Talvez como remate. Mas não.
Luto
nacional
OBSEVADOR, 24/6/17
…hopes expire of a low dishonest decade…
A primeira obrigação do Estado é
garantir a segurança física dos cidadãos. Em Pedrógão Grande o Estado Português
não a cumpriu e mostrou assim a sua fraqueza e a sua essencial ilegitimidade.
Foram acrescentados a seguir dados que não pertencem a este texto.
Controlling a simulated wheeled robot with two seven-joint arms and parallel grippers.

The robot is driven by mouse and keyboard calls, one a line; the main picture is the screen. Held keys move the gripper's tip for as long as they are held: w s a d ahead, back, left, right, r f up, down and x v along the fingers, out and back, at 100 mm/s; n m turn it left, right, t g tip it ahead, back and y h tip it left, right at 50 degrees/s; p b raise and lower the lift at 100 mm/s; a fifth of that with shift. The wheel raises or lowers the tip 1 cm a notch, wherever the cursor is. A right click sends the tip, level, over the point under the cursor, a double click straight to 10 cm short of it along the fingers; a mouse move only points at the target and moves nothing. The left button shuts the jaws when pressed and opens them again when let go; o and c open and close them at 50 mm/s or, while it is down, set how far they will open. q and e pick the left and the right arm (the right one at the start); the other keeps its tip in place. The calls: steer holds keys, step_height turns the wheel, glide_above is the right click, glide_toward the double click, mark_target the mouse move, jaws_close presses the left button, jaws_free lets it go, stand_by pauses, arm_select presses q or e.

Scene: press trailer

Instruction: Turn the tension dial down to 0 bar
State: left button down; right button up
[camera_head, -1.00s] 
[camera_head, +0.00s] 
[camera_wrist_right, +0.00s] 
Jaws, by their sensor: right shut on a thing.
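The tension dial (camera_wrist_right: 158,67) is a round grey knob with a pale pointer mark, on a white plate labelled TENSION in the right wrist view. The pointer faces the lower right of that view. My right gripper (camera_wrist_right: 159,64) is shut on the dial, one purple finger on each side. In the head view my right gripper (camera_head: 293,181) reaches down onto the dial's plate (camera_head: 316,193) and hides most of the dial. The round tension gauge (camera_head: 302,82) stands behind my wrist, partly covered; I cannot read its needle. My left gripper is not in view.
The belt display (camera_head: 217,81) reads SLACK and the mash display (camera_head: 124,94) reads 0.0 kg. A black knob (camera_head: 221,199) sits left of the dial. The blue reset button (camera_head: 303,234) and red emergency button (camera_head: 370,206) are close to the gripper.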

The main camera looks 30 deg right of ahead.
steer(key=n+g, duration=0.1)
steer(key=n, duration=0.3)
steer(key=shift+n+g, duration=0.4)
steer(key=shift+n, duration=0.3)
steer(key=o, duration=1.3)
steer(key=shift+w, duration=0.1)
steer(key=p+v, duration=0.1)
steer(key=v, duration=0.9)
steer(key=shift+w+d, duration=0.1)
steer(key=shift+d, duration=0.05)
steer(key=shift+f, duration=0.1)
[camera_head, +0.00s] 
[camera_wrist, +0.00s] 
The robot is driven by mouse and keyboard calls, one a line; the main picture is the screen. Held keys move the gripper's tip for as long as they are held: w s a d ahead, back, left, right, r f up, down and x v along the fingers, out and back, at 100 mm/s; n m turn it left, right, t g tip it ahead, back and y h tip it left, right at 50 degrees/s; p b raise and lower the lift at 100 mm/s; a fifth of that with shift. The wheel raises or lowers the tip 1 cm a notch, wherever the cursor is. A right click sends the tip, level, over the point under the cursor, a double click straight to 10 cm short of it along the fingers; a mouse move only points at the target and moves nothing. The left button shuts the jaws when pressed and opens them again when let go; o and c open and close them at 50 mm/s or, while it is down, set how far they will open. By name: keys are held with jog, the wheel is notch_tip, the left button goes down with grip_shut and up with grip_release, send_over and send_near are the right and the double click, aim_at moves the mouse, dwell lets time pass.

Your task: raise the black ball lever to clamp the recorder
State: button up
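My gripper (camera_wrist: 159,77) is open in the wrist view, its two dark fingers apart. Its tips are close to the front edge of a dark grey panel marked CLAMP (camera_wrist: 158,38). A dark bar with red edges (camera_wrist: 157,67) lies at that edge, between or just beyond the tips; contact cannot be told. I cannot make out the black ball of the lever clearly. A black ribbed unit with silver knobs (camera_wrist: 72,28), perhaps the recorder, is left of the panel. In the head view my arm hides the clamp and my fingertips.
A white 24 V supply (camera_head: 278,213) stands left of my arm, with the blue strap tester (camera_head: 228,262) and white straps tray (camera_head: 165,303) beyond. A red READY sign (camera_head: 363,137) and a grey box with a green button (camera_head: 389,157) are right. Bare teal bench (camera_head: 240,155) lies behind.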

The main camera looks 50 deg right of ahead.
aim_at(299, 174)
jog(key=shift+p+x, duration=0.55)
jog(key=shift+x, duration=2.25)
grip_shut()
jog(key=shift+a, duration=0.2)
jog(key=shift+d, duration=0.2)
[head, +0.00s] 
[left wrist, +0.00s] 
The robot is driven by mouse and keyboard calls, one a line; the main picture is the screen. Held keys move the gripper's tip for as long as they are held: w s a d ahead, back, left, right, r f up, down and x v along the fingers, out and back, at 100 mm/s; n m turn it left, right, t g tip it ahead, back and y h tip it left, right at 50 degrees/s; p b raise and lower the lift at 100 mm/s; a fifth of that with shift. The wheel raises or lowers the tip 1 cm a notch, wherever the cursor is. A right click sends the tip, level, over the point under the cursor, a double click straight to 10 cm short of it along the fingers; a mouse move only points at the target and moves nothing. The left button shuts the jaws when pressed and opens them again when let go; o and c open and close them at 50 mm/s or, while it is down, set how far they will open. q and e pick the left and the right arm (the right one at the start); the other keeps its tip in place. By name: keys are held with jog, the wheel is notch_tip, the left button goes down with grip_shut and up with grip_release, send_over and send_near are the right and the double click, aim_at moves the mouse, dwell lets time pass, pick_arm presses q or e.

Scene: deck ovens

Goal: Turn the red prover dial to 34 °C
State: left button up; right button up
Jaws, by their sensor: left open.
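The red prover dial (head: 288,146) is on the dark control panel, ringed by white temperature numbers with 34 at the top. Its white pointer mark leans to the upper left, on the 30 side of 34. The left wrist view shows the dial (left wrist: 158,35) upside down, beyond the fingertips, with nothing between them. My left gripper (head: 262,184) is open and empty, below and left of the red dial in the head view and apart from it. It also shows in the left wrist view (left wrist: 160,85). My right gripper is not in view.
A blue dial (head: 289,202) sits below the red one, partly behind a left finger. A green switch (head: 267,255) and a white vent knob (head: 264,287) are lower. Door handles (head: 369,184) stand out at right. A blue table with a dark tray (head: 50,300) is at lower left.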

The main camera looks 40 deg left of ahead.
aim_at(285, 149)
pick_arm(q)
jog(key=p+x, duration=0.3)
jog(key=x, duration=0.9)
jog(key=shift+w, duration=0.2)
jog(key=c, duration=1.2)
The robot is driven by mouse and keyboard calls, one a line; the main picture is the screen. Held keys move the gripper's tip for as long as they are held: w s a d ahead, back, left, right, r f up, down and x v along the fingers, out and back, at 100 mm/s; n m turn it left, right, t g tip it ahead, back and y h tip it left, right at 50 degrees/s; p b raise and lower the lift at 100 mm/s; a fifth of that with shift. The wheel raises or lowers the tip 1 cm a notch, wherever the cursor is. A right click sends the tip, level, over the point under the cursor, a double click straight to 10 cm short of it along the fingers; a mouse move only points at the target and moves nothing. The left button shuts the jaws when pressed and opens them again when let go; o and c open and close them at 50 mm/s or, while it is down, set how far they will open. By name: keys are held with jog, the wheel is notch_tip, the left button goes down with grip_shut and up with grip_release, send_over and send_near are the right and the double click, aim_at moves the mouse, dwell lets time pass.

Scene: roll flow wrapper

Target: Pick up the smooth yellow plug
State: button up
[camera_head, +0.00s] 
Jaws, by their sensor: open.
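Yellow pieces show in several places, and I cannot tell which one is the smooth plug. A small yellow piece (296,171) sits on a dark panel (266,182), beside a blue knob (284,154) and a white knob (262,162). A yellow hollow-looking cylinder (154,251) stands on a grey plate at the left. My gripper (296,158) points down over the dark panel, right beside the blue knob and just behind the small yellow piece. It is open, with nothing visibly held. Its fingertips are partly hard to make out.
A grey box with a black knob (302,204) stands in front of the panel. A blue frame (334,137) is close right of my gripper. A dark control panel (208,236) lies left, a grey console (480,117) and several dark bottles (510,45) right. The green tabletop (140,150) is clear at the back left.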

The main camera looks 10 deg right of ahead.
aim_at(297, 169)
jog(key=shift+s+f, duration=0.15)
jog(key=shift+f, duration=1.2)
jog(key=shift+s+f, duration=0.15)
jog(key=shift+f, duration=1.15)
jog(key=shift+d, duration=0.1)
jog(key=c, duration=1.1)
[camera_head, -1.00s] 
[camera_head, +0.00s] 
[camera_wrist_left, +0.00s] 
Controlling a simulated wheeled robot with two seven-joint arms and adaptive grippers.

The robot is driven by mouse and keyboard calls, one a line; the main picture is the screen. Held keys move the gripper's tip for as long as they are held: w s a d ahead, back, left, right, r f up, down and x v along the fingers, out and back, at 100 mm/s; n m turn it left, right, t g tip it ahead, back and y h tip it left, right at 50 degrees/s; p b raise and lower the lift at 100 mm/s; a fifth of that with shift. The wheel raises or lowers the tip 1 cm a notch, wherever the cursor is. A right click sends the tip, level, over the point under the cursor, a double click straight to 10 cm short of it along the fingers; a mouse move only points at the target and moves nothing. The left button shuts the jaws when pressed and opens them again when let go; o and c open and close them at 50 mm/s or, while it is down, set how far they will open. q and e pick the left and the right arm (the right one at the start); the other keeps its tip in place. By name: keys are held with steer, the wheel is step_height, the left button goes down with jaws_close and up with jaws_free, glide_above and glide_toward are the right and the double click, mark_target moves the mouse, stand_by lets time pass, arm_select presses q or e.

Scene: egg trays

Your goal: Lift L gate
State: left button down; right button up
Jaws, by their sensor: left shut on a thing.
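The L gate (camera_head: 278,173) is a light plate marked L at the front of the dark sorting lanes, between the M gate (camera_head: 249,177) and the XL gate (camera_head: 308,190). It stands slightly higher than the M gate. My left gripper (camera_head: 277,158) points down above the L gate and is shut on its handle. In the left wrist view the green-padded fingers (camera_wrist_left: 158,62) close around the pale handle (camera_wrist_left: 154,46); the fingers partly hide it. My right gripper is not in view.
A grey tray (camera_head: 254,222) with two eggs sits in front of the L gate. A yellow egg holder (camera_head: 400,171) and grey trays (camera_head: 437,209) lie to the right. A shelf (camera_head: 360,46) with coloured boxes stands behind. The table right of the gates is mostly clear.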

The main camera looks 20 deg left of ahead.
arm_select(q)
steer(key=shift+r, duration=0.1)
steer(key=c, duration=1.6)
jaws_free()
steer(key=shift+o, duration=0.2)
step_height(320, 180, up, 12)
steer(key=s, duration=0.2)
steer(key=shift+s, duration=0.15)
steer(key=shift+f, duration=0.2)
Na sopa de aletria da meia dúzia de agências ou subagências governamentais que
intervieram no caso, ninguém se entendia sobre nada. A que horas tinha começado
o fogo e porque tinha começado? Porque não se tinha fechado a tempo a chamada
“estrada da morte”? Porque não se tinham evacuado as pessoas que deviam ser
evacuadas? Tinha caído um avião ali, a uns quilómetros, ou não tinha caído um
avião? Existia um jornalista fantasma ou não existia? O que transpirava desta
confusão eram informações contraditórias das várias autoridades envolvidas,
todas visivelmente preocupadas em sacudir a água do capote para o parceiro do
lado. A cena foi deprimente e aterradora. E no meio do caos, para o completar,
desembarcaram o primeiro-ministro e o Presidente da República, com fatos de
bombeiros, que não iam lá fazer coisa alguma de útil ou louvável, excepto
evidentemente exibir a sua alma, exercício que ninguém lhes pedira ou
agradecia.
Este espectáculo, pelo mortos e pelo
sofrimento dos que não morreram, comoveu o país. Mas o mesmo país habitualmente
assiste em paz de espírito às mais graves demonstrações da incompetência e
degradação do Estado: investigações criminais que duram anos e anos (como a de
Oliveira e Costa e, a seguir, a de Sócrates, a de Ricardo Salgado e as de
várias dezenas de suspeitos menores); julgamentos sem fim; a maior dívida da
história, que vai crescendo; políticas que se atenuam, interrompem ou simplesmente
se metem na gaveta para não ofender parcelas ínfimas do eleitorado; actos
egrégios de nepotismo e compadrio; a corrupção que se manifesta ou descobre em
cada recanto da vida corrente e da vida pública nacional. O parlamento, depois
de lamentar a infindável sequência de comissões de inquérito para prevenir
incêndios, que não chegaram a parte alguma, nomeou outra comissão de inquérito;
e as “personalidades” que roubaram milhões continuam a passear tranquilamente
pelas ruas.
A grande pergunta é simples: porque
havia de aparecer em Pedrógão Grande, por milagre flagrante do Altíssimo, um
Estado previdente, eficaz e responsável? Não apareceu; e, como de costume, os
mais fracos pagaram a conta. Seria bom que fizéssemos mais três dias de luto.
Por nós.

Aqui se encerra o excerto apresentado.